Whether or not the Supporting Victims of Iranian Terrorism Act 2019 is approved or not, it needs an in-depth analysis to examine how this agreement will affect the way the new US lawsuit would be dealt with at the Luxembourg court. Nevertheless, it should be noted that the purchase of bonds by the Central Bank of Iran through the Clearstream Banking S.A. Company was in accordance with the terms of the Iran-Luxembourg contract.

Conclusion

By revising the Iran Threat Reduction and Syria Human Rights Act 2012, those who presented the Supporting Victims of Iranian Terrorism Act 2019 seem to be aiming to set aside the Iranian Central Bank’s bonds of US origin with the prefix “US” for victims of the 9/11 attacks, and the bank’s bonds of European origins with the prefix “XS” for victims of the 1983 bombing of the US Marines base in Beirut.

The US court has declared its jurisdiction over bonds of American origin with the prefix “US” belonging to the Central Bank of Iran and order their seizure. Iran’s objection to the court verdict is being reviewed at the International Court of Justice.

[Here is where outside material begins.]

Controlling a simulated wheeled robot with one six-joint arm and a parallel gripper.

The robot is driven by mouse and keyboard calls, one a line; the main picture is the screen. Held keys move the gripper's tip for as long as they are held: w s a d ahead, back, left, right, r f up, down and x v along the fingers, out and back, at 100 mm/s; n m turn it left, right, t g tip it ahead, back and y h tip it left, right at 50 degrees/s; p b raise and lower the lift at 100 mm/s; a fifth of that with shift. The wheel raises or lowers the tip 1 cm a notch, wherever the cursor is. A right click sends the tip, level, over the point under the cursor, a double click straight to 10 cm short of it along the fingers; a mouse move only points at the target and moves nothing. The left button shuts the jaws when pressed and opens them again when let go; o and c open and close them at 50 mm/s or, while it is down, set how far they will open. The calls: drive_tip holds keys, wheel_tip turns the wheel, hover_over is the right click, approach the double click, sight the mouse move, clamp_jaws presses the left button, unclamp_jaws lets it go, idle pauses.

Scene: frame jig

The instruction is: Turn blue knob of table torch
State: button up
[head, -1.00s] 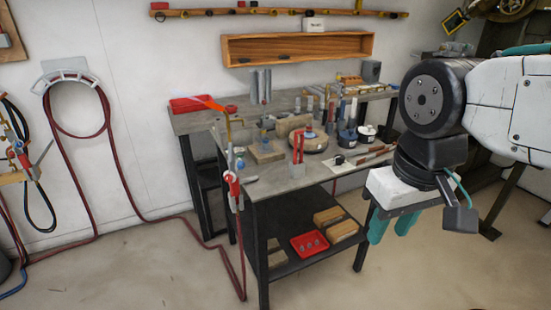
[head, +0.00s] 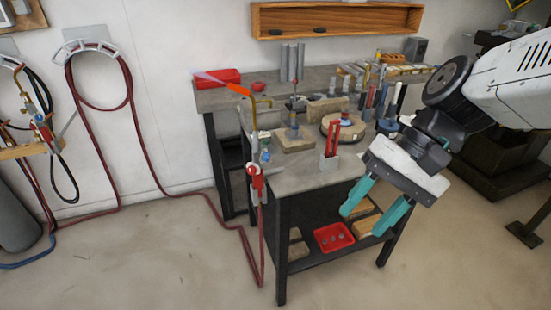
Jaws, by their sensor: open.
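The table torch (head: 254,178) hangs upright at the left front edge of the workbench, with a red lower part, a grey body and a brass neck bent at the top. Its small blue knob (head: 265,156) shows on the right side of the body. A red hose runs down from the torch. My gripper (head: 362,223) is open and empty, its two teal fingers apart and pointing down and left. It appears in front of the bench's right front part, well to the right of the knob and lower in the picture.
The workbench top (head: 290,183) carries a red-handled tool in a grey holder (head: 329,160), a round turntable (head: 343,128) and several tools. A red tray (head: 333,237) and wooden blocks lie on the lower shelf. Red hose crosses the floor at left. The floor in front is clear.

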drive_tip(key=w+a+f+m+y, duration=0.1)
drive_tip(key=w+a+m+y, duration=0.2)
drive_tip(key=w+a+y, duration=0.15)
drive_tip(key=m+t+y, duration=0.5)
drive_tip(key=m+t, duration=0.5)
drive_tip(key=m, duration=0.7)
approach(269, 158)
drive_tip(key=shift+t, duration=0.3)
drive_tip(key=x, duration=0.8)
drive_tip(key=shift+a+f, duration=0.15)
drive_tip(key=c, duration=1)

Regarding bonds of European origin with the prefix “XS,” the cause and subject of the lawsuit may extricate the Americans from the consequences of the Issue Preclusion rule as their previous lawsuits had been rejected at the Luxembourg court. However, the provisions of the Iran- Luxembourg investment agreement should be taken into account from now on in the possible court session in Luxembourg where the Americans’ lawsuit against bonds of European origin of the Central Bank of Iran would be reviewed.